**Required work:**
Would you restate all the data that follows, word for word?

**Supplied information:**
◆ ◆ ◆

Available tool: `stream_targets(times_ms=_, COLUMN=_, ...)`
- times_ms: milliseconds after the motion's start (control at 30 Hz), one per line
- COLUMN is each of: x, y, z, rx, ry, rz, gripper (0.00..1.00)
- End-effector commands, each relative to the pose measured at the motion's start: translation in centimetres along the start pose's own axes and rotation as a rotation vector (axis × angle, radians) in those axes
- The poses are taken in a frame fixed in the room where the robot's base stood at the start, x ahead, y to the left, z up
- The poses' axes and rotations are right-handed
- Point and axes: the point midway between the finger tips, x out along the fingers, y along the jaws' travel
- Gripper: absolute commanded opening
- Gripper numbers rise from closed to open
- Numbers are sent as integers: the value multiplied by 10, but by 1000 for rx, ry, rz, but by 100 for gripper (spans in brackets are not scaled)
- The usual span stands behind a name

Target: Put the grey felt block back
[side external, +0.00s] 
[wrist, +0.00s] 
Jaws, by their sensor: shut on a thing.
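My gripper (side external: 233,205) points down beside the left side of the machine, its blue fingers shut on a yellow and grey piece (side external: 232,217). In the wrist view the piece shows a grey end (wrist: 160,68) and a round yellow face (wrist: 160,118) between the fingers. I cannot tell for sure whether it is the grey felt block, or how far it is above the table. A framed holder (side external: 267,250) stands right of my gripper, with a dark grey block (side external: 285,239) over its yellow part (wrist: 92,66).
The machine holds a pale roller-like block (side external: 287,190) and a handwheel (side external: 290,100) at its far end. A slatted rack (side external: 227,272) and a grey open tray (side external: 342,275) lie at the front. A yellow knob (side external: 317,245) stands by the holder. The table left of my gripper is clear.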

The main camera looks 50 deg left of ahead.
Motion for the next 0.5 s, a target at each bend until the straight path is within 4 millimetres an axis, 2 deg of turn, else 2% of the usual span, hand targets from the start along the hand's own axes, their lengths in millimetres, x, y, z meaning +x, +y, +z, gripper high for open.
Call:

◆ ◆ ◆

**Right answer:**
Available tool: `stream_targets(times_ms=_, COLUMN=_, ...)`
- times_ms: milliseconds after the motion's start (control at 30 Hz), one per line
- COLUMN is each of: x, y, z, rx, ry, rz, gripper (0.00..1.00)
- End-effector commands, each relative to the pose measured at the motion's start: translation in centimetres along the start pose's own axes and rotation as a rotation vector (axis × angle, radians) in those axes
- The poses are taken in a frame fixed in the room where the robot's base stood at the start, x ahead, y to the left, z up
- The poses' axes and rotations are right-handed
- Point and axes: the point midway between the finger tips, x out along the fingers, y along the jaws' travel
- Gripper: absolute commanded opening
- Gripper numbers rise from closed to open
- Numbers are sent as integers: the value multiplied by 10, but by 1000 for rx, ry, rz, but by 100 for gripper (spans in brackets are not scaled)
- The usual span stands behind a name

Target: Put the grey felt block back
[side external, +0.00s] 
[wrist, +0.00s] 
Jaws, by their sensor: shut on a thing.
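My gripper (side external: 233,205) points down beside the left side of the machine, its blue fingers shut on a yellow and grey piece (side external: 232,217). In the wrist view the piece shows a grey end (wrist: 160,68) and a round yellow face (wrist: 160,118) between the fingers. I cannot tell for sure whether it is the grey felt block, or how far it is above the table. A framed holder (side external: 267,250) stands right of my gripper, with a dark grey block (side external: 285,239) over its yellow part (wrist: 92,66).
The machine holds a pale roller-like block (side external: 287,190) and a handwheel (side external: 290,100) at its far end. A slatted rack (side external: 227,272) and a grey open tray (side external: 342,275) lie at the front. A yellow knob (side external: 317,245) stands by the holder. The table left of my gripper is clear.

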The main camera looks 50 deg left of ahead.
Motion for the next 0.5 s, a target at each bend until the straight path is within 4 millimetres an axis, 2 deg of turn, else 2% of the usual span, hand targets from the start along the hand's own axes, their lengths in millimetres, x, y, z meaning +x, +y, +z, gripper high for open.
Call:

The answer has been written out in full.